**Data extract**
+--

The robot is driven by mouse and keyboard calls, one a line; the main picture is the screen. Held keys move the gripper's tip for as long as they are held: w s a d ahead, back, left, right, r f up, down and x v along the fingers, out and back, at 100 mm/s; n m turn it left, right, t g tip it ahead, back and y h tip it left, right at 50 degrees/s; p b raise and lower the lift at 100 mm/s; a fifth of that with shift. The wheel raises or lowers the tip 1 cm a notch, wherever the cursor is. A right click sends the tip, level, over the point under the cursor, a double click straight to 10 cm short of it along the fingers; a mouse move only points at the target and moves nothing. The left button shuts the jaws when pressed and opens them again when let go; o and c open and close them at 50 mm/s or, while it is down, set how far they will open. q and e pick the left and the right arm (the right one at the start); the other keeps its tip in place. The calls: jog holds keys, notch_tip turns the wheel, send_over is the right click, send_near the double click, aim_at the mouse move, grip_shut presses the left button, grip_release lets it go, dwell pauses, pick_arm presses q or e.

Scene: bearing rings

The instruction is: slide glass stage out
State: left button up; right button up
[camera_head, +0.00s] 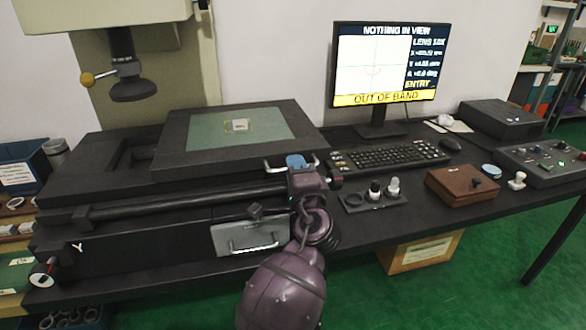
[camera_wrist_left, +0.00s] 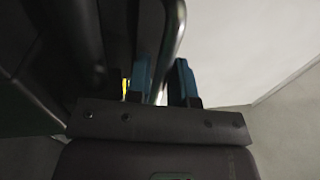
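The glass stage is a dark flat plate (camera_head: 168,150) with a greenish glass window (camera_head: 205,130), lying on top of the black instrument base. A small pale square part (camera_head: 238,125) lies on the glass. A metal bar handle (camera_head: 274,167) stands at the stage's front right corner. My left gripper (camera_head: 297,162), with blue fingertips, is at this handle. My right gripper is not in view.
A microscope column with a dark lens (camera_head: 132,88) hangs left of the glass. The monitor (camera_head: 385,65) reads "NOTHING IN VIEW" and "OUT OF BAND". The keyboard (camera_head: 390,157), a small part holder (camera_head: 373,198) and a brown box (camera_head: 462,187) stand right of my arm. A second handle (camera_head: 253,246) is on the base front.

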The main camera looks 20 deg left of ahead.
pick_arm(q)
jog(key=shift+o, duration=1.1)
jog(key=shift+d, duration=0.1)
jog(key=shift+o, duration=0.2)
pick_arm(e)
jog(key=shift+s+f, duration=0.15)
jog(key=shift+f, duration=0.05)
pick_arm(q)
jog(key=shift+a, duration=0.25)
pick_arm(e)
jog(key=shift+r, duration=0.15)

+--

**Exercise**
Please write out all of the material above without changing a word, and omit any pictures.

**The answer**
The robot is driven by mouse and keyboard calls, one a line; the main picture is the screen. Held keys move the gripper's tip for as long as they are held: w s a d ahead, back, left, right, r f up, down and x v along the fingers, out and back, at 100 mm/s; n m turn it left, right, t g tip it ahead, back and y h tip it left, right at 50 degrees/s; p b raise and lower the lift at 100 mm/s; a fifth of that with shift. The wheel raises or lowers the tip 1 cm a notch, wherever the cursor is. A right click sends the tip, level, over the point under the cursor, a double click straight to 10 cm short of it along the fingers; a mouse move only points at the target and moves nothing. The left button shuts the jaws when pressed and opens them again when let go; o and c open and close them at 50 mm/s or, while it is down, set how far they will open. q and e pick the left and the right arm (the right one at the start); the other keeps its tip in place. The calls: jog holds keys, notch_tip turns the wheel, send_over is the right click, send_near the double click, aim_at the mouse move, grip_shut presses the left button, grip_release lets it go, dwell pauses, pick_arm presses q or e.

Scene: bearing rings

The instruction is: slide glass stage out
State: left button up; right button up
[camera_head, +0.00s] 
[camera_wrist_left, +0.00s] 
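The glass stage is a dark flat plate (camera_head: 168,150) with a greenish glass window (camera_head: 205,130), lying on top of the black instrument base. A small pale square part (camera_head: 238,125) lies on the glass. A metal bar handle (camera_head: 274,167) stands at the stage's front right corner. My left gripper (camera_head: 297,162), with blue fingertips, is at this handle. My right gripper is not in view.
A microscope column with a dark lens (camera_head: 132,88) hangs left of the glass. The monitor (camera_head: 385,65) reads "NOTHING IN VIEW" and "OUT OF BAND". The keyboard (camera_head: 390,157), a small part holder (camera_head: 373,198) and a brown box (camera_head: 462,187) stand right of my arm. A second handle (camera_head: 253,246) is on the base front.

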The main camera looks 20 deg left of ahead.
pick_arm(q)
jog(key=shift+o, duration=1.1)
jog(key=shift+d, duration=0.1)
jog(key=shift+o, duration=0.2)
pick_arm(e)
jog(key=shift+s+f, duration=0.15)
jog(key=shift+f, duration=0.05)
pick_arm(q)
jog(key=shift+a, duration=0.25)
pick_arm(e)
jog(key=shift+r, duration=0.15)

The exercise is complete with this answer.